Mr. Courtney's analysis confirmed Secretary DeVos's suspicions. Courtney concluded that roughly one-third of the Education Department's student-loan portfolio will never be paid back. That's about a half-trillion-dollar loss.

The Department of Education rejects Mr. Courtney's conclusions. DOE says his "analysis used incomplete, inaccurate data and suffered from significant methodological shortcomings . .  . ."

Maybe. But we don't need a sophisticated economic model to know that the federal student-loan program is underwater.  We know that 8 million student borrowers are in income-based repayment programs and are making payments too small to pay down their loans' principal plus accruing interest.

So, that is 8 million student debtors who will never pay back their loans. That fact alone should dispel any notion that the federal student loan program is solvent.

Policymakers on the left and on the right can continue arguing about the student-loan crisis as if it were merely a political issue.  But it is not--it is an economic calamity for millions of distressed student-loan debtors. 

We know for sure that burdensome student-loan debt is hindering young Americans from buying homes, having children, and saving for their retirement.  Granting partial student-debt relief, as some politicians propose, will do little to relieve widespread suffering.

In my view, the way to address the student-loan mess is for Congress to amend the Bankruptcy Code to allow insolvent student borrowers to discharge their loans in bankruptcy like any other consumer debt.

Congress also needs shut down the Parent PLUS program, which has a high default rate, particularly among minority and low-income families. 
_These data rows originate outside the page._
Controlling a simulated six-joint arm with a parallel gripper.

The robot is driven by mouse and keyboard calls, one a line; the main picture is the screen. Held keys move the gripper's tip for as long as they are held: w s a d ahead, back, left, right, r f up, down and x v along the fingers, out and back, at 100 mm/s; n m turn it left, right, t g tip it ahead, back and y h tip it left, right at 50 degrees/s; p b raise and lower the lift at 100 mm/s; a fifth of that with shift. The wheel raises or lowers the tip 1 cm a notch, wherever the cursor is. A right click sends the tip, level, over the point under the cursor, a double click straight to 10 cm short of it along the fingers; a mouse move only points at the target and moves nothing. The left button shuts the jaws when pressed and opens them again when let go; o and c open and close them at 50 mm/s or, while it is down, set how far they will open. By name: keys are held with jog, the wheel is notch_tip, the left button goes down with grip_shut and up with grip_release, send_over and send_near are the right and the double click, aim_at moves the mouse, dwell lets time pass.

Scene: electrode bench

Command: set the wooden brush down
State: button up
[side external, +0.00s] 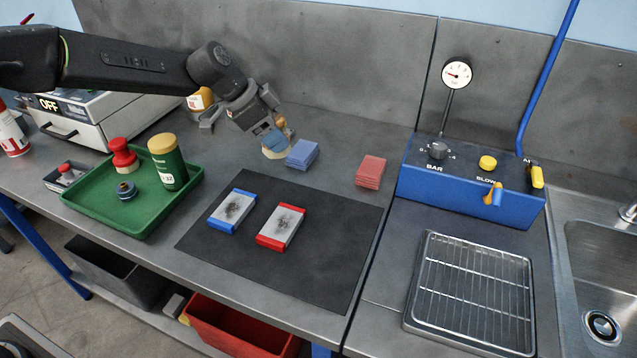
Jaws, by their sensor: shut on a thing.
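My gripper (268,129) is at the back middle of the grey bench, reaching in from the left. It is shut on the wooden brush (275,146), whose pale lower part shows beneath the fingers. The brush is at or just above the bench top, left of the stack of blue pads; I cannot tell whether it touches the bench. The fingers hide much of the brush.
Blue pads (302,153) are close at right, with red pads (370,171) farther right. A dark mat (330,285) holds a blue-ended block (232,211) and a red-ended block (281,227). A green tray (140,226) with a bottle (170,165) stands left.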

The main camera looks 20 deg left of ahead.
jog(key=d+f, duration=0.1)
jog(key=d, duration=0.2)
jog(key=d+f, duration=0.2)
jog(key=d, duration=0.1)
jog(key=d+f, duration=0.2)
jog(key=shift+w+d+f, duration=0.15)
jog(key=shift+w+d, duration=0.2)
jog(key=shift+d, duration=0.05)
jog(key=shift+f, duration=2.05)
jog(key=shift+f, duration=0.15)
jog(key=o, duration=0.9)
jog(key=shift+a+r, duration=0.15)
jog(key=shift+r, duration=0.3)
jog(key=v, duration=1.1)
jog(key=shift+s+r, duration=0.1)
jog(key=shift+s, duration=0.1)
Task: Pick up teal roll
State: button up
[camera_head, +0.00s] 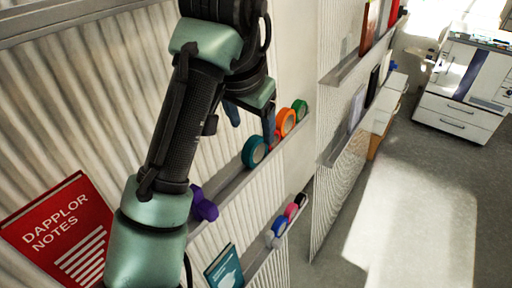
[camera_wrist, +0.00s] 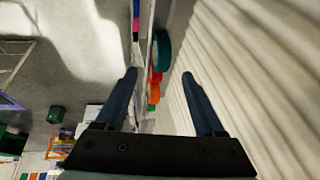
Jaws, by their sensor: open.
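The teal roll (camera_head: 253,153) stands on edge on the narrow upper wall shelf, between a purple roll and an orange roll. My gripper (camera_head: 251,122) is open and empty, its blue-grey fingers just above and behind the teal roll in the head view. In the wrist view the teal roll (camera_wrist: 163,50) lies beyond the fingertips, between the lines of the two fingers of my gripper (camera_wrist: 159,76). I cannot tell the exact gap to it.
Close by on the shelf stand the orange roll (camera_head: 287,122), a green roll (camera_head: 301,108) and the purple roll (camera_head: 204,207). A lower shelf holds smaller rolls and a teal book (camera_head: 223,270). The corrugated wall (camera_wrist: 262,70) runs close along the right finger. A red book (camera_head: 62,232) is at left.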

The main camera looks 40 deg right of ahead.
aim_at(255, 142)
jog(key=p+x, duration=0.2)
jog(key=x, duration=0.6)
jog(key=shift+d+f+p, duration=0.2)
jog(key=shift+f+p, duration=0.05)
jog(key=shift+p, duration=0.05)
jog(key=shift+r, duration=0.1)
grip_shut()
And Congress must put some realistic cap on the amount of money students can borrow for their college education. It is insane for private colleges to peg their tuition rates at $25,000 a semester. They can only get away with this highway robbery because students can take out federal loans to finance their studies.

Mr. Jeff Courtney believes one-third of student-loan dollars will never be paid back. If Congress doesn't address the college-loan crisis forthrightly and very soon, the losses will be much higher than that.